Ans. Microeconomics studies individual units, a single consumer, a single firm or one market. Macroeconomics studies the economy as a whole using aggregates like national income, the general price level and total employment. In micro the decision-makers are individual buyers and sellers; in macro they are the State and bodies like the RBI and SEBI. Micro takes inflation and unemployment as given, while macro treats them as the central variables to explain.
Ques. When and how did macroeconomics emerge as a separate subject?

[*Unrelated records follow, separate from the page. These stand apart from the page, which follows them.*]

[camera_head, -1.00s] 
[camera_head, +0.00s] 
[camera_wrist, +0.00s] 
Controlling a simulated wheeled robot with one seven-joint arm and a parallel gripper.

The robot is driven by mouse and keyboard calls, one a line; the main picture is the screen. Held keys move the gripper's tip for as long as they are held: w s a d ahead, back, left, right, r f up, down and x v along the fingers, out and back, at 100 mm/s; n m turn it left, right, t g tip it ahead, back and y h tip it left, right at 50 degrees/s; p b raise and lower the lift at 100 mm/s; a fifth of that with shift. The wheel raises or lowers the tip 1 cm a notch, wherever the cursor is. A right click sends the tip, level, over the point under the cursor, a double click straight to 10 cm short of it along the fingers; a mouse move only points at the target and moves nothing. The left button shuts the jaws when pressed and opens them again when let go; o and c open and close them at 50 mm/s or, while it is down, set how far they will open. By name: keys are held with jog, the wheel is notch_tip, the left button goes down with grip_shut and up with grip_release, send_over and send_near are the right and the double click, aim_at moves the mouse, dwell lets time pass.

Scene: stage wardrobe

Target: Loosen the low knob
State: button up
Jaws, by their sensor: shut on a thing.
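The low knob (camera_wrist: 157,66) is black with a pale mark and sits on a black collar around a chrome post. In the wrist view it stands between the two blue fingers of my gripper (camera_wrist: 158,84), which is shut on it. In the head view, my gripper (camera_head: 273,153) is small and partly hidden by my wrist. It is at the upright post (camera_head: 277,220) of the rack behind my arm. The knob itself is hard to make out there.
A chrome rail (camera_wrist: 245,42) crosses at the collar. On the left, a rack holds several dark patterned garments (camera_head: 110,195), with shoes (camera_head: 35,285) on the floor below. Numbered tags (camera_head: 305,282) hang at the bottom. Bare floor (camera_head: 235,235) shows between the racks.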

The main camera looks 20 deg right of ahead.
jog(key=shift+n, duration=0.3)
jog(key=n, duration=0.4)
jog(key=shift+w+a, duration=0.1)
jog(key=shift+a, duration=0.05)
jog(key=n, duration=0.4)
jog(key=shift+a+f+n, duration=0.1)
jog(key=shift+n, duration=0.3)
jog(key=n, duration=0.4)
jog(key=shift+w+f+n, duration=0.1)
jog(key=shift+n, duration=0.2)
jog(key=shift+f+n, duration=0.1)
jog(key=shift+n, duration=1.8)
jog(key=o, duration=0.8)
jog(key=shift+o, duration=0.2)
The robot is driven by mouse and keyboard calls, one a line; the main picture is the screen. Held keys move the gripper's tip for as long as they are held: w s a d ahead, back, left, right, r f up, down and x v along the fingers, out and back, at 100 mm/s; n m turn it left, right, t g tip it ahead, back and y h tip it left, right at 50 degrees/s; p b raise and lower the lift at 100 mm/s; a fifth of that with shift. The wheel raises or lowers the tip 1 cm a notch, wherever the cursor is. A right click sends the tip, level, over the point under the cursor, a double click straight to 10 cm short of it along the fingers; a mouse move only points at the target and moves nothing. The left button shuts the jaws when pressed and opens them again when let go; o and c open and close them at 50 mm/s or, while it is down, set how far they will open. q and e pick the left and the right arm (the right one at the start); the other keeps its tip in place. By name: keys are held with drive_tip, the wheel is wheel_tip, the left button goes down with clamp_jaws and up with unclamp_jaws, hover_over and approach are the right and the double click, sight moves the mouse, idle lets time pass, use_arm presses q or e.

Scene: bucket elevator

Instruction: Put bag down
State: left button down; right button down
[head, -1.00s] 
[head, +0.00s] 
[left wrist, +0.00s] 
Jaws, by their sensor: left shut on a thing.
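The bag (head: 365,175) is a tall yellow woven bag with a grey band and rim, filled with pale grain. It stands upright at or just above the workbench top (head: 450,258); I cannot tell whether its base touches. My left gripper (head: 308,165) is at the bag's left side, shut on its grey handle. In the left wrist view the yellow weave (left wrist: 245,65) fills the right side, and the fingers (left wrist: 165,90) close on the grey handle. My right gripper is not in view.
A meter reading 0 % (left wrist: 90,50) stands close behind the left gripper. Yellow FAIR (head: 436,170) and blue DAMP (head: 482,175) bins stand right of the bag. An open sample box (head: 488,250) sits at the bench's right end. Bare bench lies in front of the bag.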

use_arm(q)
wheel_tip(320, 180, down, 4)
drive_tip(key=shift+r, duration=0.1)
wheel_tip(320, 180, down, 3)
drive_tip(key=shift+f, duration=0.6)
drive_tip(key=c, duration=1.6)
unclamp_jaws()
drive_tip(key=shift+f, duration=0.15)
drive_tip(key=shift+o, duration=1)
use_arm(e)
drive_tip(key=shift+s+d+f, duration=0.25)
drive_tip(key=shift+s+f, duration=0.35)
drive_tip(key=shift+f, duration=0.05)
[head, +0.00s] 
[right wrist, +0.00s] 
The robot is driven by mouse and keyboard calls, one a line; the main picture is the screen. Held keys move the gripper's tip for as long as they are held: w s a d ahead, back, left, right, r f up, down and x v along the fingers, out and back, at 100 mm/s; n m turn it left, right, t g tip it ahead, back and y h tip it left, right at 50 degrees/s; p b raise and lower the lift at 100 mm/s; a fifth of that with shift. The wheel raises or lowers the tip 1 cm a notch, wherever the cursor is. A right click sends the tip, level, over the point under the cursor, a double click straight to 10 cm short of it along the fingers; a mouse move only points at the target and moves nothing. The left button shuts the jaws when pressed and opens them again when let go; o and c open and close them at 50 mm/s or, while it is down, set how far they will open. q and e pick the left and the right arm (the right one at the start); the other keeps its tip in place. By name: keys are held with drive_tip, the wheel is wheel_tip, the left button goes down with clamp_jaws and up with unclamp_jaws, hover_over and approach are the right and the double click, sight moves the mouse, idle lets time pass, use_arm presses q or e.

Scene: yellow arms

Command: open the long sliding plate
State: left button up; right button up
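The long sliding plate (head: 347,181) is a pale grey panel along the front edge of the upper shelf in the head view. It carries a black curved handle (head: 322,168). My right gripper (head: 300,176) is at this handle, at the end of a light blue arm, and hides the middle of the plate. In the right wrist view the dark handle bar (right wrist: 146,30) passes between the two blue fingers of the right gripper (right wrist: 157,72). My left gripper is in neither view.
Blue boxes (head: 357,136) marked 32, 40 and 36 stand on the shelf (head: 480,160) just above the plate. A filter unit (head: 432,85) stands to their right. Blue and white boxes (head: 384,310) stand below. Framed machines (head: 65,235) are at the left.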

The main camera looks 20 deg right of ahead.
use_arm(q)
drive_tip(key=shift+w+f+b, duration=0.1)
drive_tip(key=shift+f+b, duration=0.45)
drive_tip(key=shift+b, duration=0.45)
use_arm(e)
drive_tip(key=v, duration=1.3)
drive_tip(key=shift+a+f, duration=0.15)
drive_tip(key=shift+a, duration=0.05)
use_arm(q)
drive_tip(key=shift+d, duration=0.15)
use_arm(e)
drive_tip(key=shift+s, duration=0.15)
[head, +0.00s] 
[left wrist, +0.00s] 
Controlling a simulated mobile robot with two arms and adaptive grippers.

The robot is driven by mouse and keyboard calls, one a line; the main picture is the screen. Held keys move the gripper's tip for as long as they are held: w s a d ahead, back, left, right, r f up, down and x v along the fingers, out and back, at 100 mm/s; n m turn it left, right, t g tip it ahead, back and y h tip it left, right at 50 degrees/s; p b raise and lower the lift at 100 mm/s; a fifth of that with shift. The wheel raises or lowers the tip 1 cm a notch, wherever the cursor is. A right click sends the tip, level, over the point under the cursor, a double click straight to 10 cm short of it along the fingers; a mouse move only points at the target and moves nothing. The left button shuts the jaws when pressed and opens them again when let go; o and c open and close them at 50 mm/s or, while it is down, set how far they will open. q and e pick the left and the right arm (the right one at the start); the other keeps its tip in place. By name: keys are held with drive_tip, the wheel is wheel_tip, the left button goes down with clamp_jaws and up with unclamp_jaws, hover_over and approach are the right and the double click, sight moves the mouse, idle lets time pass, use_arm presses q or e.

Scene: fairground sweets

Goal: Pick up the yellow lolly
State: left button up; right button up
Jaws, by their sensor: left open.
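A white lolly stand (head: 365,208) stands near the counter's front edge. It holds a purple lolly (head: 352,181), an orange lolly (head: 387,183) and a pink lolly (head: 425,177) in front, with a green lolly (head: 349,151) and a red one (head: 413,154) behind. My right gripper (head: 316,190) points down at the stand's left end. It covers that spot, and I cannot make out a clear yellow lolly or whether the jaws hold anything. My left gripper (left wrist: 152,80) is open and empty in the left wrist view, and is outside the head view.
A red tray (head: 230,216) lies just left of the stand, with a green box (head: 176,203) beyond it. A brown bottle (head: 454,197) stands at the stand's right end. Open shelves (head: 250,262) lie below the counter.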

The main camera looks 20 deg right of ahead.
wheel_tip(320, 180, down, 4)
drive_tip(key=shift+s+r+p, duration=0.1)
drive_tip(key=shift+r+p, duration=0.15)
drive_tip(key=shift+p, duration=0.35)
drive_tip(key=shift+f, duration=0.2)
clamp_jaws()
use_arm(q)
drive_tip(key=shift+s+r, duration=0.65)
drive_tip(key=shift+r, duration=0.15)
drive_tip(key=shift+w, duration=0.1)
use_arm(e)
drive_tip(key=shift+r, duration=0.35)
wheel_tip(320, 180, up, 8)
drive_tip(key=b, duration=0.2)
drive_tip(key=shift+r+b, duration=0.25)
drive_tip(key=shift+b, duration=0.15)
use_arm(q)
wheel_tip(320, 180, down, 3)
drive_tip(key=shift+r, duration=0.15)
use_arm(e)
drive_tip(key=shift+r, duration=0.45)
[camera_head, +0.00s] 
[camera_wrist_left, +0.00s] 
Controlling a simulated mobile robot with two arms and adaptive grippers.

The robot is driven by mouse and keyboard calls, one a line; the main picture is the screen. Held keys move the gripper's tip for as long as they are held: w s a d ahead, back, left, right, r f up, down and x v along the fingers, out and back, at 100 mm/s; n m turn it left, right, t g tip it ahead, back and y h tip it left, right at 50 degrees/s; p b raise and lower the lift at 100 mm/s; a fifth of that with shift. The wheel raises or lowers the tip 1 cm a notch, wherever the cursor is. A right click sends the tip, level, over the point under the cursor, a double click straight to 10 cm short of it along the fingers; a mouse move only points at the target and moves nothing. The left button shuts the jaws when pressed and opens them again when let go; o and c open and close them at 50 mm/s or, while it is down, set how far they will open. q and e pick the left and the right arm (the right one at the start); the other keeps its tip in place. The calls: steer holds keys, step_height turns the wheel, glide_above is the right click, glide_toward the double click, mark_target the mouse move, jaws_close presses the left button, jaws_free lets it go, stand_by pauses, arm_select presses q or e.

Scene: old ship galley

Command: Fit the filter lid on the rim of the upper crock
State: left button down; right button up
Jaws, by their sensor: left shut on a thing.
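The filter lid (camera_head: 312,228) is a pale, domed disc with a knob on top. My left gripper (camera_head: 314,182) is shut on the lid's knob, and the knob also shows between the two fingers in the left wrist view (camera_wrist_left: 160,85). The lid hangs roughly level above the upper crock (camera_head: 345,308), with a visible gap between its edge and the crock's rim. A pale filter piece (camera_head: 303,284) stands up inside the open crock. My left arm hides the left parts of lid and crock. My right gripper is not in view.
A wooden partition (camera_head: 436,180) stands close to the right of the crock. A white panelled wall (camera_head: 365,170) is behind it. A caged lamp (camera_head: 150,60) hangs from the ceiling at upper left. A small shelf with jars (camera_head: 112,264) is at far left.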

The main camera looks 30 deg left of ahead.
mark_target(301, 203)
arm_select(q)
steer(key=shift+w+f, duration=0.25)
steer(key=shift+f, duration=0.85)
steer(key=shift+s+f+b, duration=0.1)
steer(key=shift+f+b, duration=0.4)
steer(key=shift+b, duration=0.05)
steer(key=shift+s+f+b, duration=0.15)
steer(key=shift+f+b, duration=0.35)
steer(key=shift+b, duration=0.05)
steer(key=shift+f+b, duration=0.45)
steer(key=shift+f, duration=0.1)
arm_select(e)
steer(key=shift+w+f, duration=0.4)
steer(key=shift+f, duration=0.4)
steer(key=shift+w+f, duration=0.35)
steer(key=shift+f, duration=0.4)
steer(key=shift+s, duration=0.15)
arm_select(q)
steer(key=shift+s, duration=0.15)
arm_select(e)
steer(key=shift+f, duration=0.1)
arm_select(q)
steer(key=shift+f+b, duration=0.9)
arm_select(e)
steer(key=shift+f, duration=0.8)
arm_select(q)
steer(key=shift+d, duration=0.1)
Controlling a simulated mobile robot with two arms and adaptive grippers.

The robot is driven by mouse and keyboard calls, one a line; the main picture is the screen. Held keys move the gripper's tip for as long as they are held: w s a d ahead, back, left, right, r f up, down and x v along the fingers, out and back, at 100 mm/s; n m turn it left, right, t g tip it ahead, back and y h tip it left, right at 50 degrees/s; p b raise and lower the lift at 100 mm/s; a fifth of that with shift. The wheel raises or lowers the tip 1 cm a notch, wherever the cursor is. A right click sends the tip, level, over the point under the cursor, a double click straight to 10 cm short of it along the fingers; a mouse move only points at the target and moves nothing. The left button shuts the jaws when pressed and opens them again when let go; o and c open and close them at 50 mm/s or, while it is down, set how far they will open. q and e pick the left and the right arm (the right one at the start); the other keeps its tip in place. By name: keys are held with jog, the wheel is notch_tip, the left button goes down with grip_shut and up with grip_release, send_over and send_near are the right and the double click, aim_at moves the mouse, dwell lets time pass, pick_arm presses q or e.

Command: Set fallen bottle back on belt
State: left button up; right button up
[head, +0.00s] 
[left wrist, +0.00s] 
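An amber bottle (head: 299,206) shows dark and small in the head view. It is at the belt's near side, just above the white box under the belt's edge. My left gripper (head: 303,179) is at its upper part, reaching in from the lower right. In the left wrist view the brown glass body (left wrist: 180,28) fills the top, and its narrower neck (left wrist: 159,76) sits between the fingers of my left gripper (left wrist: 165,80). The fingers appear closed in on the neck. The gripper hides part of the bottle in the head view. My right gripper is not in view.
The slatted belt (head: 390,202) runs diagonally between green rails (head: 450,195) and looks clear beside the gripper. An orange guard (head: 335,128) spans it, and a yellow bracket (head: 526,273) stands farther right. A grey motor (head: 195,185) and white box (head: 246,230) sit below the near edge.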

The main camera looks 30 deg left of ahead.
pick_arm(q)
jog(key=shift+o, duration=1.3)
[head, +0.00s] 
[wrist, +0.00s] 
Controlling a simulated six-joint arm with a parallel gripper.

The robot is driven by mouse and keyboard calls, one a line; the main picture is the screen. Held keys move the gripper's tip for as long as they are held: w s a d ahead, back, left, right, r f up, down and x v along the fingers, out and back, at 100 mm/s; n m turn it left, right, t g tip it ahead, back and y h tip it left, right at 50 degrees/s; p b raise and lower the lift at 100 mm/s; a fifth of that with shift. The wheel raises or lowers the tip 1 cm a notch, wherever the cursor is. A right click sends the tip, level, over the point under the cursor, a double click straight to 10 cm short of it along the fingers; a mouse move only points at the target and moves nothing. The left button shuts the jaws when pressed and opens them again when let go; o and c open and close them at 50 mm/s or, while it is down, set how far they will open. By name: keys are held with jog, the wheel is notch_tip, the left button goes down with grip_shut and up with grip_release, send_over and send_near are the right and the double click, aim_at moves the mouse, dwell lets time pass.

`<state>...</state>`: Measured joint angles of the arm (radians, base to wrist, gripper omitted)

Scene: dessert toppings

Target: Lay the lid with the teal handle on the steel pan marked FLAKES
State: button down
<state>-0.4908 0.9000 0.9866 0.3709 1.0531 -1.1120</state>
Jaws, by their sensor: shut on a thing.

Ans. Macroeconomics emerged after John Maynard Keynes published The General Theory of Employment, Interest and Money in 1936. The trigger was the Great Depression of 1929, which the classical tradition could not explain. In the USA from 1929 to 1933, unemployment rose from 3% to 25% and output fell about 33%. Keynes examined the economy as a whole, and macroeconomics was born.
Ques. What are the four sectors of an economy in Class 12 Macroeconomics?
Ans. The four sectors are households, firms, government and the external sector. Households own the factors of production, consume, save and pay taxes. Firms hire factors, produce and invest. The government frames laws, taxes, spends and may itself produce. The external sector trades with the rest of the world through exports, imports and capital flows. List all four to score full marks.
Ques. What are the features of a capitalist economy in Class 12 Economics?
Ans. A capitalist economy has four features: private ownership of the means of production, production for sale in the market, the use of wage labour bought and sold at a wage rate, and capital accumulation, where part of the profit is reinvested to expand productive capacity. NCERT studies a capitalist economy in this book.